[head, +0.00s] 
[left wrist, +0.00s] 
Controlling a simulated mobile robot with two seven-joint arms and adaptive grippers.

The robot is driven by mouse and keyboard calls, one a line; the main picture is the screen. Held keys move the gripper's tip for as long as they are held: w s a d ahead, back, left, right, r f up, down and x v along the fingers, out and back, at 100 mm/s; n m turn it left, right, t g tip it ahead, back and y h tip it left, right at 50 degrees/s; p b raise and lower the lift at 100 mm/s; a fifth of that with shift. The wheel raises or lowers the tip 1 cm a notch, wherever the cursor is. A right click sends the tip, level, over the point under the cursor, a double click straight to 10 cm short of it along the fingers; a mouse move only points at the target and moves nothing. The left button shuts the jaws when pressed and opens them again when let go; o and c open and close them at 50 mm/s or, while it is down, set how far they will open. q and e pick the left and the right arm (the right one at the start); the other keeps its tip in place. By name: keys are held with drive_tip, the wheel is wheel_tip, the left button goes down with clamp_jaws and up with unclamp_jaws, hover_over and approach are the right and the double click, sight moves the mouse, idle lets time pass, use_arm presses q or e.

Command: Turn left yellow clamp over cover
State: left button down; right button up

____________________

OBJECTIVE
Output the complete data exactly as written.

RESPONSE BELOW
[head, +0.00s] 
[left wrist, +0.00s] 
Controlling a simulated mobile robot with two seven-joint arms and adaptive grippers.

The robot is driven by mouse and keyboard calls, one a line; the main picture is the screen. Held keys move the gripper's tip for as long as they are held: w s a d ahead, back, left, right, r f up, down and x v along the fingers, out and back, at 100 mm/s; n m turn it left, right, t g tip it ahead, back and y h tip it left, right at 50 degrees/s; p b raise and lower the lift at 100 mm/s; a fifth of that with shift. The wheel raises or lowers the tip 1 cm a notch, wherever the cursor is. A right click sends the tip, level, over the point under the cursor, a double click straight to 10 cm short of it along the fingers; a mouse move only points at the target and moves nothing. The left button shuts the jaws when pressed and opens them again when let go; o and c open and close them at 50 mm/s or, while it is down, set how far they will open. q and e pick the left and the right arm (the right one at the start); the other keeps its tip in place. By name: keys are held with drive_tip, the wheel is wheel_tip, the left button goes down with clamp_jaws and up with unclamp_jaws, hover_over and approach are the right and the double click, sight moves the mouse, idle lets time pass, use_arm presses q or e.

Command: Turn left yellow clamp over cover
State: left button down; right button up

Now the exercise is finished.